RDC: «Réchauffement climatique, El Niño, déforestation sont les causes des averses et inondations»
Publié le :
El Niño est-il responsable des pluies torrentielles qui s'abattent sur l'Afrique de l'Est ? La question divise les spécialistes. Voici le point de vue du professeur congolais Jean-Pierre Djibu, qui dirige au Katanga l'Observatoire régional de changement climatique et qui enseigne à l'université de Lubumbashi. Selon lui, les averses ne viennent pas directement d'El Niño, dans l'océan Pacifique, mais d'une réplique de ce phénomène climatique au niveau de l'immense lac Tanganyika. D'où les très graves inondations à Kaliémie. En ligne de Lubumbashi, le climatologue congolais répond aux questions de Christophe Boisbouvier.

RFI : Comment expliquez-vous ces pluies torrentielles qui s’abattent sur les provinces du Tanganyika et du Sud-Kivu ?
Jean-Pierre Djibu : Quand on prend le lac Tanganyika, c’est un lac de plus de 700 kilomètres de long et de 70 kilomètres de large, pratiquement 35 000 km² de superficie – l’équivalent d’un État comme la Belgique.
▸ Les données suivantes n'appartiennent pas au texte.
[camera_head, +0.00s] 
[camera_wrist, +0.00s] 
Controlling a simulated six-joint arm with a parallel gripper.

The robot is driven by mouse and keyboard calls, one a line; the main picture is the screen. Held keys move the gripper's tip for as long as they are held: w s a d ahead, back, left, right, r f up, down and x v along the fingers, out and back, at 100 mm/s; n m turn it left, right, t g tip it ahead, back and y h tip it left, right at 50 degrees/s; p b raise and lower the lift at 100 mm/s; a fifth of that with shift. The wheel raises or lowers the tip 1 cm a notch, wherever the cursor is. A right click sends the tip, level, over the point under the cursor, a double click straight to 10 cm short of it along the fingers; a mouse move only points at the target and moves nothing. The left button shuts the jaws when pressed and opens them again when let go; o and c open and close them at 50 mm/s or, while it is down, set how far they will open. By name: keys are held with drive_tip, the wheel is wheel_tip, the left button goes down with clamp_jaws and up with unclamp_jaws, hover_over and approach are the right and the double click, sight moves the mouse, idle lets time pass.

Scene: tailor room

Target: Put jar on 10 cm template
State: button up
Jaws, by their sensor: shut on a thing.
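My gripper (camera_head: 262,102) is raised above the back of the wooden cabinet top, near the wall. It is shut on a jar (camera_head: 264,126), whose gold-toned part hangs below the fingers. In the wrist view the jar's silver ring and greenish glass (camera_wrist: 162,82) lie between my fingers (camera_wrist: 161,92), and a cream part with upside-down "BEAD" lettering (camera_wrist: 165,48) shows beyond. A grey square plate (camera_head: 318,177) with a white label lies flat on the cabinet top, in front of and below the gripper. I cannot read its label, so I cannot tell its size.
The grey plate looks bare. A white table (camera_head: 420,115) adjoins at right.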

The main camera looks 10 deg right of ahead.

Mais, ce lac draine un bassin de plus de 250 000 km² au niveau de quatre pays que sont le Burundi, la République démocratique du Congo (RDC), la Zambie et la Tanzanie. Alors, parmi les causes naturelles, il faut comprendre que, à l’allure où va le réchauffement de la partie superficielle du lac, il y a un risque, éventuellement, que la température augmente jusqu’à trois degrés d'ici à la fin du XXIe siècle. Et plus la température augmente à la surface du lac, plus on constate que le comportement se produit comme un phénomène El Niño. Bien sûr que ce phénomène se produit dans l’Océan, mais il est maintenant reflété au niveau du lac, parce qu’il s’agit d’un grand lac, qui couvre une grande superficie. La partie superficielle étant réchauffée, les eaux profondes étant beaucoup plus froides, qu’est-ce qui se passe ? Il y a une grande évaporation et une grande augmentation d’évaporation qui va rendre l’atmosphère humide. Toute la région devient humide et il y a une forte formation de nuages, ce que l’on appelle les cumulonimbus. On a des précipitations d’averses avec une certaine agressivité. C’est vraiment la toute première fois depuis 2013 qu’on a eu le niveau du lac qui a augmenté de 276 à 293 mètres, ce qui est une grande quantité.
Ce réchauffement des eaux à la surface du lac, à quoi est-il dû ?
Il est dû au réchauffement climatique.
Donc, on aurait affaire à l’addition de deux phénomènes : le réchauffement climatique, plus El Niño ?
Exactement. Avec le facteur aggravant qui est le facteur anthropique, la déforestation.
Et la surpopulation sur les berges ?
La surpopulation et l’aménagement anarchique de terrains, l’occupation anarchique du bassin du lac.
Donc, le phénomène El Niño, ce n’est pas simplement dans l’Océan Pacifique, c’est aussi sur le lac Tanganyika ?
Exactement. Nous avons, aujourd’hui, avec le réchauffement climatique, tout ceci qui a provoqué le phénomène El Niño au niveau de la plupart des lacs africains, mais c’est spécialement le lac Tanganyika qui devient indicateur dans cette tendance. Parce que les études faites nous montrent qu’il y a quelque chose qui est en train d’être modifié au niveau du comportement, en ce qui concerne le cycle de l’eau dans ce lac.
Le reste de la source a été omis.